Stop words are common function words like 'a,' 'the,' 'in,' 'for,' and 'of.' Removing them shortens your slug and makes it more keyword-dense β€” 'The Best Ways to Build a Website' becomes 'best-ways-build-website.' However, removal is not always safe: if the stop word carries meaning (e.g., 'not' in a negation) stripping it can distort the message. Use the option when your title is long and the function words are clearly filler.
How long should a URL slug be?
Keep slugs under 60-75 characters where possible. Multiple large-scale SEO studies (Backlinko, Ahrefs) have found shorter URLs consistently outperform longer ones in search rankings, likely because they appear fully in SERPs, are easier to share, and signal topical focus. The generator's optional 60-character limit trims at a word boundary to avoid cutting mid-word.

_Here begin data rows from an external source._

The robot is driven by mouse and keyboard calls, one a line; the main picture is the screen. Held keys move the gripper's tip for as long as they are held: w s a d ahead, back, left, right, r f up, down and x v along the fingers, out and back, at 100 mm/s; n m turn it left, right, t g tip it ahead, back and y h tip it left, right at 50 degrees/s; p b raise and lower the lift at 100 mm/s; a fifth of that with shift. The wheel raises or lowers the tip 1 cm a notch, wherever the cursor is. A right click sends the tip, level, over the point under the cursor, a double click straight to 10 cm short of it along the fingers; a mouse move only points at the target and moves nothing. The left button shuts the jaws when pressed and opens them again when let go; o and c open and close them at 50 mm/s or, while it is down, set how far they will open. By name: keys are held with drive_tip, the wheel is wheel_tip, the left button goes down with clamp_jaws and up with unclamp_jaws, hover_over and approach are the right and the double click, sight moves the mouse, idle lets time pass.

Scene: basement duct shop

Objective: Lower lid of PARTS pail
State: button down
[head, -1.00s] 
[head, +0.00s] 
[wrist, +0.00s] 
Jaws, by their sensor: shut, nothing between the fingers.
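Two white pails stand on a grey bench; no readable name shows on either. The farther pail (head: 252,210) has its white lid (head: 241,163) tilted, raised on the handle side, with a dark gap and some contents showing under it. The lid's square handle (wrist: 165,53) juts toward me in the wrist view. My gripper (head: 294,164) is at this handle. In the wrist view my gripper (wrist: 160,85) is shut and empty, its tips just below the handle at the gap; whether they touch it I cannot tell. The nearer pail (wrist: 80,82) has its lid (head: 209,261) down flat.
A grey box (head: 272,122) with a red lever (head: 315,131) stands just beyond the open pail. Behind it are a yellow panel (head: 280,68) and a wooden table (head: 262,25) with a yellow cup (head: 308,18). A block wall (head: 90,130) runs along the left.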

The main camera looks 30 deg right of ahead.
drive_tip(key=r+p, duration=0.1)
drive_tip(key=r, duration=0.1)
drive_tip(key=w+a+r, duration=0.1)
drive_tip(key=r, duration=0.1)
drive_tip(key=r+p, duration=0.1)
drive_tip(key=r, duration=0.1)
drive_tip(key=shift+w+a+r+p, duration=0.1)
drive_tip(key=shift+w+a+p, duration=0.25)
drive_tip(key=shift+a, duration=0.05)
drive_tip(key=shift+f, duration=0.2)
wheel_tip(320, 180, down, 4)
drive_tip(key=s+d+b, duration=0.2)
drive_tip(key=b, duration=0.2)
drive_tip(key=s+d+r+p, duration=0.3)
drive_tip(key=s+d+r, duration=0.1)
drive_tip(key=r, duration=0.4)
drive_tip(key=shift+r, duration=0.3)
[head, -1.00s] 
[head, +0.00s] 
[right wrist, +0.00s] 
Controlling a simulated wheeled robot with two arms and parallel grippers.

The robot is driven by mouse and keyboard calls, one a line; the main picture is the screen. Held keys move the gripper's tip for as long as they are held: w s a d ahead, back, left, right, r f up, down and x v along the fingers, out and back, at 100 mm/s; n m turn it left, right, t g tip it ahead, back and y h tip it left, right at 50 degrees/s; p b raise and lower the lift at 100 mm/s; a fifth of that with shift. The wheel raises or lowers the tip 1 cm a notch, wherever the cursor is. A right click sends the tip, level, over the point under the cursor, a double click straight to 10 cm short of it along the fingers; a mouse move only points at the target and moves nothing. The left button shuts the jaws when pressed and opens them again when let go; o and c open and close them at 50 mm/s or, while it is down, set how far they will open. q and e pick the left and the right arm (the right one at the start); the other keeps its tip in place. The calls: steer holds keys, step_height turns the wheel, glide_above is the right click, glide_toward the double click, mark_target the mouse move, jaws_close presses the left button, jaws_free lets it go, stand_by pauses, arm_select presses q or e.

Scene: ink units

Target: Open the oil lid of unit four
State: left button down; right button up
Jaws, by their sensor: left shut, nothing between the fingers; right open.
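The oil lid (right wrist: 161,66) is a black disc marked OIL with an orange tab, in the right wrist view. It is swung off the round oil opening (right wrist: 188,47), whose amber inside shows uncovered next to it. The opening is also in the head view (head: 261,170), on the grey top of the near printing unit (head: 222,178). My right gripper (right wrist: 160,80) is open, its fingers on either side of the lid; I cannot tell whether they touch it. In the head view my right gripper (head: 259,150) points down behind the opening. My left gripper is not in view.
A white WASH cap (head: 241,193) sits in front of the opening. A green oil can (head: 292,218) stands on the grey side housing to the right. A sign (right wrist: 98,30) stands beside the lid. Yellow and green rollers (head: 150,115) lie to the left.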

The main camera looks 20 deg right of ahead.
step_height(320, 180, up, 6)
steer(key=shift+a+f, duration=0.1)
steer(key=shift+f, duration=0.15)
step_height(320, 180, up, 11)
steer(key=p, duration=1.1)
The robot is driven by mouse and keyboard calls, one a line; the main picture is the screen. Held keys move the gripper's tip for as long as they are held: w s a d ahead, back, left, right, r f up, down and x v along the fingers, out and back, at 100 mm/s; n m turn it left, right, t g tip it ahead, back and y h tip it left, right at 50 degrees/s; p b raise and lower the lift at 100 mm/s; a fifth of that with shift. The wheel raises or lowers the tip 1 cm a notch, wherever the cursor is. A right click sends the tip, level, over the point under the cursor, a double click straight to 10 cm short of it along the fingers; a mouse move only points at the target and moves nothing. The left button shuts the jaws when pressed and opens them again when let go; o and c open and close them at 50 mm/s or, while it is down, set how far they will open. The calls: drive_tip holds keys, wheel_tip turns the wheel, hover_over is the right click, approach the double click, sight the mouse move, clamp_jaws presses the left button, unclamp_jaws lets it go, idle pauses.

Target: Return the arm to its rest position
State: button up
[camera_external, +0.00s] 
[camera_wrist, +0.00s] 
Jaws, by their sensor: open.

What happens to accented characters like Γ©, ΓΌ, or Γ± in slug generation?
The generator uses Unicode NFD normalization to decompose accented characters and then strips the diacritical marks β€” so 'cafΓ©' becomes 'cafe,' 'ΓΌber' becomes 'uber,' and 'maΓ±ana' becomes 'manana.' This produces ASCII-only slugs that travel safely through any server, CDN, analytics tool, or email client without getting percent-encoded into unreadable strings like '%C3%A9'.
Can I change a slug after publishing without hurting my rankings?
Yes, but only if you set up a permanent 301 redirect from the old slug to the new one immediately. Without a redirect, any backlinks, social shares, or indexed URLs pointing to the old address will return a 404, and the SEO equity built at that URL is lost. Changing slugs without redirects is one of the most common causes of unexplained traffic drops after a site redesign.